BEGIN
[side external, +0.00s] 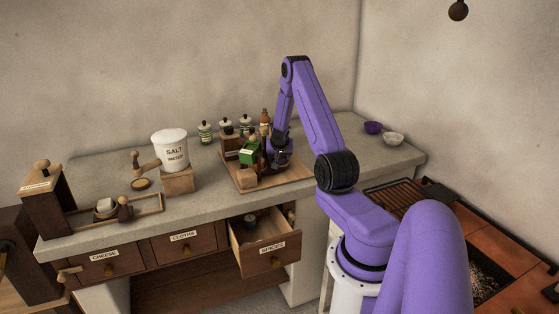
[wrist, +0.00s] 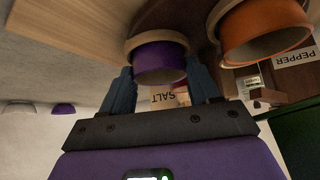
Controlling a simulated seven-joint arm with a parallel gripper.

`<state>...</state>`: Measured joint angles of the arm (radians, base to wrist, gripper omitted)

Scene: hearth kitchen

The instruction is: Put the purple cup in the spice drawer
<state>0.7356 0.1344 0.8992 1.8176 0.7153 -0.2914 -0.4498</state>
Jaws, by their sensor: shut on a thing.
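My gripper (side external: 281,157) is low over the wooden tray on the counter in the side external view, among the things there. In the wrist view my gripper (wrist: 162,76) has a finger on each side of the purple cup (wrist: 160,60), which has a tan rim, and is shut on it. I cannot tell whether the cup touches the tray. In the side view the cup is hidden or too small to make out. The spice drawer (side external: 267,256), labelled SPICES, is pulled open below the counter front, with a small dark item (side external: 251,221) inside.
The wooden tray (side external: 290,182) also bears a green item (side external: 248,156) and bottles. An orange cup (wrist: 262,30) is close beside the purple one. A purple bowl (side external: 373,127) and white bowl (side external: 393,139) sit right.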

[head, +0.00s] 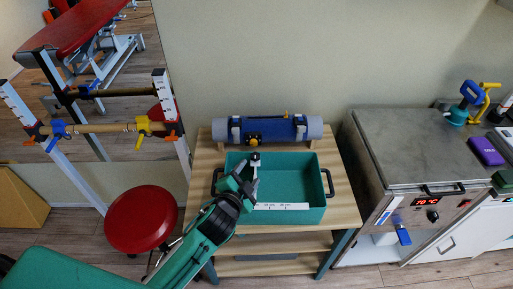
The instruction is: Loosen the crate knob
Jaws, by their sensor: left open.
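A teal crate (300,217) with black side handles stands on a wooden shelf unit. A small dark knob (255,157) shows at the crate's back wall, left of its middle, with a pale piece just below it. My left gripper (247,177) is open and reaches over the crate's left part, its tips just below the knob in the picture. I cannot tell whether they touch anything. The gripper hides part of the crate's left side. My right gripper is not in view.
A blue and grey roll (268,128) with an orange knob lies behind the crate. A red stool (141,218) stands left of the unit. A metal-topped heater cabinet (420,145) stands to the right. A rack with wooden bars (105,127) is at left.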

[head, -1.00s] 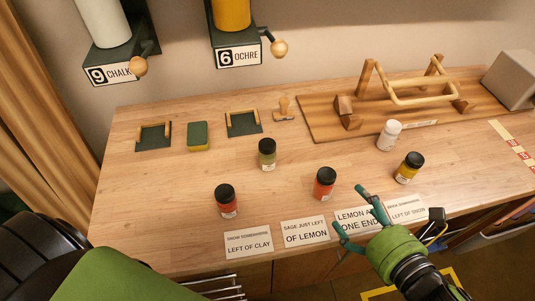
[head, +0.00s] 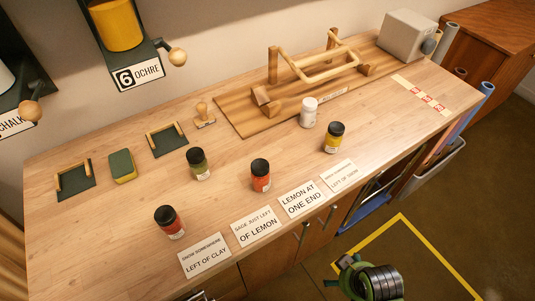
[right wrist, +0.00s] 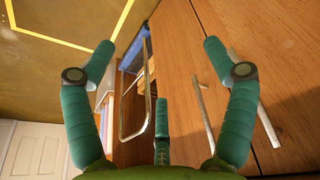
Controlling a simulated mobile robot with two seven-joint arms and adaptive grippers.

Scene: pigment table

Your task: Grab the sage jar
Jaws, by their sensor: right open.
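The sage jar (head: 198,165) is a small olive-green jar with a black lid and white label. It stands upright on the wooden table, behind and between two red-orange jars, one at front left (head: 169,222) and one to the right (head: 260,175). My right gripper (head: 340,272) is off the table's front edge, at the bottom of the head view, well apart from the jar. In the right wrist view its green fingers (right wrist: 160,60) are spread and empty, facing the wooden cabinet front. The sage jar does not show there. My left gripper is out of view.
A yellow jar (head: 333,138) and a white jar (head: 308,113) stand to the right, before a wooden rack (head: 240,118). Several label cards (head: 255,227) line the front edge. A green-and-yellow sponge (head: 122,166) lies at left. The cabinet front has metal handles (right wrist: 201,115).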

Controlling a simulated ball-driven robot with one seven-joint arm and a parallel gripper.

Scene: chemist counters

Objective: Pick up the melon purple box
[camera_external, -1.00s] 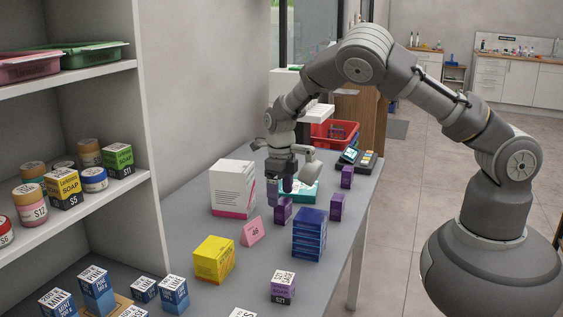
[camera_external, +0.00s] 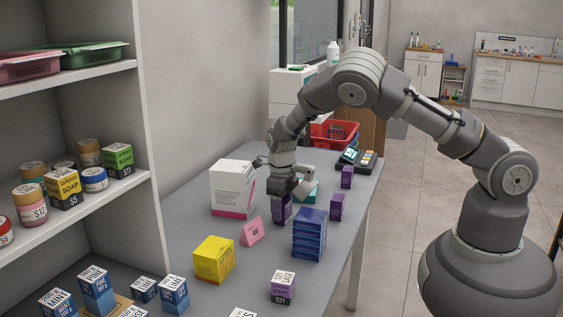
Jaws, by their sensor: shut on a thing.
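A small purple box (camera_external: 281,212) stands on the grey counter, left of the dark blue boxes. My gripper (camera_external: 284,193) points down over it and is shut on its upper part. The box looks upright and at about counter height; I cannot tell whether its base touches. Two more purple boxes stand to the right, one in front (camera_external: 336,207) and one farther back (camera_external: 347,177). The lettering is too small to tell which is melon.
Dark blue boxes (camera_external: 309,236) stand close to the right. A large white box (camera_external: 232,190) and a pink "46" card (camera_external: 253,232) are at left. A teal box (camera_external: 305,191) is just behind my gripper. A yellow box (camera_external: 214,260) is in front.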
END
BEGIN
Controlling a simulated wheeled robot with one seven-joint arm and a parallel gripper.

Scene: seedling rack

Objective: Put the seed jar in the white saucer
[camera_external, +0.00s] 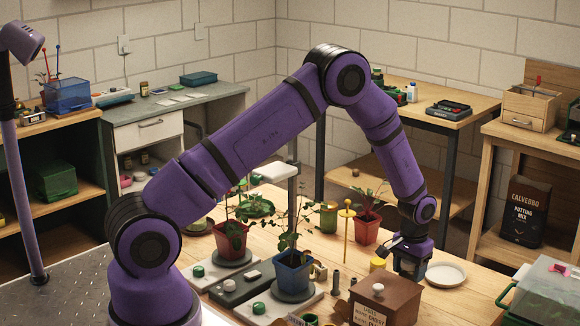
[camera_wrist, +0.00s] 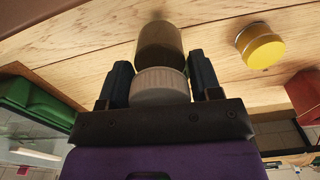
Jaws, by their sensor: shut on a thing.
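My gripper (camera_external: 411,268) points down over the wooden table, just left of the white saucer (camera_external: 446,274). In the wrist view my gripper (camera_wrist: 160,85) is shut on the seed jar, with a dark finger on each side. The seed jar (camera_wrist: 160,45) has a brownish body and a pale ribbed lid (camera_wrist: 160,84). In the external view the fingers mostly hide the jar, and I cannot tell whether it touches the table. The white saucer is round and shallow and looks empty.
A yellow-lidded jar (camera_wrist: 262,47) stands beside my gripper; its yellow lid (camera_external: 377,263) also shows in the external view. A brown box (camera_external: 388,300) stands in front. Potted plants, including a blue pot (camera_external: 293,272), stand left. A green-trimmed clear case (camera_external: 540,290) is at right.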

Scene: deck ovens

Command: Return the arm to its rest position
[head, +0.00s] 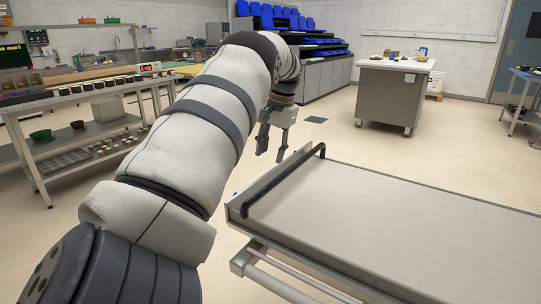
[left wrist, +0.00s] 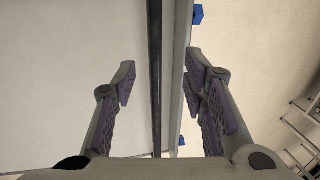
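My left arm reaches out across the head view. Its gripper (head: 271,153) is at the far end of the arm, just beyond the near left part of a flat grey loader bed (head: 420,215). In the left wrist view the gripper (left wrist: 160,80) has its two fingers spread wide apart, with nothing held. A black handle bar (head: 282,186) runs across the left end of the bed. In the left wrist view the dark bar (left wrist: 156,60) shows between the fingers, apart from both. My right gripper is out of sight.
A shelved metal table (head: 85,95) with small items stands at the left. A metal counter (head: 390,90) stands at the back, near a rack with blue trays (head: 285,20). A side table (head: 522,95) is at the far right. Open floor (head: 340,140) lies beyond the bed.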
END
--- Task requirements ---
Nothing beyond the lines starting at the line containing "Scene: hearth kitchen" and ending at the line containing "<state>0.7356 0.1344 0.8992" is to be reproduced; reproduce those lines exactly, both ends included.

--- Complete answer ---
Scene: hearth kitchen

The instruction is: Put the purple cup in the spice drawer
<state>0.7356 0.1344 0.8992 1.8176 0.7153 -0.2914 -0.4498</state>

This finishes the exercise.